California lawmakers approved a statewide rent cap on Wednesday covering millions of tenants, the biggest step yet in a surge of initiatives to address an affordable-housing crunch nationwide.
The bill limits annual rent increases to 5 percent after inflation and offers new barriers to eviction, providing a bit of housing security in a state with the nation’s highest housing prices and a swelling homeless population.
Gov. Gavin Newsom, a Democrat who has made tenant protection a priority in his first year in office, led negotiations to strengthen the legislation. He has said he would sign the bill, approved as part of a flurry of activity in the final week of the legislative session.
The measure, affecting an estimated eight million residents of rental homes and apartments, was heavily pushed by tenants’ groups. In an indication of how dire housing problems have become, it also garnered the support of the California Business Roundtable, representing leading employers, and was unopposed by the state’s biggest landlords’ group.

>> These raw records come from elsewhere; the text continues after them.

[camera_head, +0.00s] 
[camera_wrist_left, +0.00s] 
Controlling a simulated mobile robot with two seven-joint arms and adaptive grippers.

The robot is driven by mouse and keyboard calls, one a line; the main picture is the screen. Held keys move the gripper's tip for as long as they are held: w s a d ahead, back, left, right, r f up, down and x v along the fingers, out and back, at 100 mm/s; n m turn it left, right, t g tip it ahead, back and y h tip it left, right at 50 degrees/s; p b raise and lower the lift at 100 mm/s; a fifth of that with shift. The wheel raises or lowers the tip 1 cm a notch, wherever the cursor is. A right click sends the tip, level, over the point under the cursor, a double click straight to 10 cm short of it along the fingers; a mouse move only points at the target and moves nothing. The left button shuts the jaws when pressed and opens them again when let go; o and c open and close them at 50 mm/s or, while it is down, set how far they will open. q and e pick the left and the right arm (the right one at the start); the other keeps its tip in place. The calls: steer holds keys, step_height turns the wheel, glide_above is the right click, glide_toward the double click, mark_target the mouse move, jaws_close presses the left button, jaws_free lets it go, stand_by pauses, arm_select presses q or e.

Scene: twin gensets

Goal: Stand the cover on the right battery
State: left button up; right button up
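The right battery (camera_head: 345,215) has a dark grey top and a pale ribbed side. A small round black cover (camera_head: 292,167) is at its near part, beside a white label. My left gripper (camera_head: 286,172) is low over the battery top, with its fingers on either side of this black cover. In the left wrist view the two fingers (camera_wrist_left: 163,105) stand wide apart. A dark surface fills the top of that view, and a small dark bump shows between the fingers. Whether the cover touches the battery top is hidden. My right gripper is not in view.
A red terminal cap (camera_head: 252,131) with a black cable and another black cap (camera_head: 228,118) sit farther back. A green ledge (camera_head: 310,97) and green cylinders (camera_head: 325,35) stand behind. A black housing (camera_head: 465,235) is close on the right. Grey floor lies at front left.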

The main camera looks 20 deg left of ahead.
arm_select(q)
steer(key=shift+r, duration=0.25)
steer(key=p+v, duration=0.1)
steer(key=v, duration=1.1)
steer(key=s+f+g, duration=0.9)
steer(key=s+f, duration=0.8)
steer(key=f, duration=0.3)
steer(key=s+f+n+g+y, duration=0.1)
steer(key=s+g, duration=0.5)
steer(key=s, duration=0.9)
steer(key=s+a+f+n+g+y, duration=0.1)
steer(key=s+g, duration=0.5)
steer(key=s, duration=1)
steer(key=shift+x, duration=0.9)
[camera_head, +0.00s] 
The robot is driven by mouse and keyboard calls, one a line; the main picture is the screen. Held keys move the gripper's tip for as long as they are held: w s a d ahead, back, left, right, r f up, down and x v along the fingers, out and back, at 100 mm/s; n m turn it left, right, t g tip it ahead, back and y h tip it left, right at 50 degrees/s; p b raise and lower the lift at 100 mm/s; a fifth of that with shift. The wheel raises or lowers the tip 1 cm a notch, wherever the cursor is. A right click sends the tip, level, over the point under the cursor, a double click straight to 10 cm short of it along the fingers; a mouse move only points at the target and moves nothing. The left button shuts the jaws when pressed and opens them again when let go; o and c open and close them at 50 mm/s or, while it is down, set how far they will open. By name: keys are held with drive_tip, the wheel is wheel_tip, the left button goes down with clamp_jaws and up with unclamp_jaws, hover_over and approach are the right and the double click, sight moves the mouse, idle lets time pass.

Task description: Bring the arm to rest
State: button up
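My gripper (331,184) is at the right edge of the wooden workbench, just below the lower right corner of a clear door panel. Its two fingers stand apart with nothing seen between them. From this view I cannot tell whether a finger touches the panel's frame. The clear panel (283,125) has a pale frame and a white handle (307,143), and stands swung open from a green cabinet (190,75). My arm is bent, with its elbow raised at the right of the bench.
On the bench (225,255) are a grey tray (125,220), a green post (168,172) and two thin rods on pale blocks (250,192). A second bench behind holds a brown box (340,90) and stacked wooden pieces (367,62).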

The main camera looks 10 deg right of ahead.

That dynamic reflected a momentous political swing. For a quarter-century, California law has sharply curbed the ability of localities to impose rent control. Now, the state itself has taken that step.
“The housing crisis is reaching every corner of America, where you’re seeing high home prices, high rents, evictions and homelessness that we’re all struggling to grapple with,” said Assemblyman David Chiu, a San Francisco Democrat who was the bill’s author. “Protecting tenants is a critical and obvious component of any strategy to address this.”
A greater share of households nationwide are renting than at any point in a half-century. But only four states — California, Maryland, New Jersey and New York — have localities with some type of rent control, along with the District of Columbia. A coalition of tenants’ organizations, propelled by rising housing costs and fears of displacement, is trying to change that.